The Sample Analysis at Mars Instrument
The Sample Analysis at Mars (SAM) instrument is the technology behemoth of the Mars Rover Curiosity mission. A suite of three instruments, it makes up more than half of the scientific payload of Curiosity, and focuses on striking gold by finding evidence of life on Mars. The mass spectrometer, gas chromatograph, and tunable laser spectrometer inside can find compounds of carbon, such as methane, while also searching for lighter elements that might also indicate life, like hydrogen, oxygen, and nitrogen. The mass spectrometer will separate elements by mass, the gas chromatograph will vaporize samples using heat to analyze them, and the laser spectrometer will measure how much of various isotopes are in the samples. Accurate to within 10 parts per thousand, it may be the best chance Curiosity has of discovering life–past or present.

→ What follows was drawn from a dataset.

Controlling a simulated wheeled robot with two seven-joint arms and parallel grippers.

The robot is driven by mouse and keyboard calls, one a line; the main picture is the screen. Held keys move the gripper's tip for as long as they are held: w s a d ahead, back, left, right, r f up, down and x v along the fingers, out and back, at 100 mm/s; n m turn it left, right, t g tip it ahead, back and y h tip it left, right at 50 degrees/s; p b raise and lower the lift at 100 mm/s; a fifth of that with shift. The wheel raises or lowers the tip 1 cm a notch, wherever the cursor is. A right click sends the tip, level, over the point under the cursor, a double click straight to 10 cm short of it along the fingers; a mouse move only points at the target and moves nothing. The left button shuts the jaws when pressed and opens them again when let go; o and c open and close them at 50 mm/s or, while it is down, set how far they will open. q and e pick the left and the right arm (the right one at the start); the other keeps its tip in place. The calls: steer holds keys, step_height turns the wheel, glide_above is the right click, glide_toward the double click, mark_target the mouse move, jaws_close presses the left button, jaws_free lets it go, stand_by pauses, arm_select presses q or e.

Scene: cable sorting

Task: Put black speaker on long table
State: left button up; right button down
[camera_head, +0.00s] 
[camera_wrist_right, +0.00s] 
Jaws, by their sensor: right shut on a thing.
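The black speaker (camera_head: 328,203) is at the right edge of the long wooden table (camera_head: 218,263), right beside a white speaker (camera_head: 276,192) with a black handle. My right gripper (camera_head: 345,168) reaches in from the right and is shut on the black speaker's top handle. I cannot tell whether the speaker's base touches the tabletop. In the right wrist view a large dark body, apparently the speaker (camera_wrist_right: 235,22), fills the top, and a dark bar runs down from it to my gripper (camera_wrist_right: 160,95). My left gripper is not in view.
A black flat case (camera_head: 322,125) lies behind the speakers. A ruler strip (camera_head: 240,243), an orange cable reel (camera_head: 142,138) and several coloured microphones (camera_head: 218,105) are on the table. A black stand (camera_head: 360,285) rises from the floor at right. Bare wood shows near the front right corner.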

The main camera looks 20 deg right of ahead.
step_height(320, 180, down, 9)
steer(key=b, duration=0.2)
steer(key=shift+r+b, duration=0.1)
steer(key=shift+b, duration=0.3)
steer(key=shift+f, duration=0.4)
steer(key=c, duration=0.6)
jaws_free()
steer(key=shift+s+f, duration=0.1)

Dynamic Albedo of Neutrons
Even if Curiosity doesn’t, say, run into a puddle, there are still ways for it to discover water on Mars. Cosmic rays constantly hit the planet’s surface, knocking neutrons out of orbit. Hydrogen atoms in water or ice will slow those neutrons down, and that can be detected. A pulsing neutron generator called the Dynamic Albedo of Neutrons (DAN) can detect water content as small as one-tenth of 1 percent. DAN will send a beam of neutrons into the surface, three to six feet into the ground; if it detects a large amount of slower neutrons, that’s decent evidence there’s water underneath.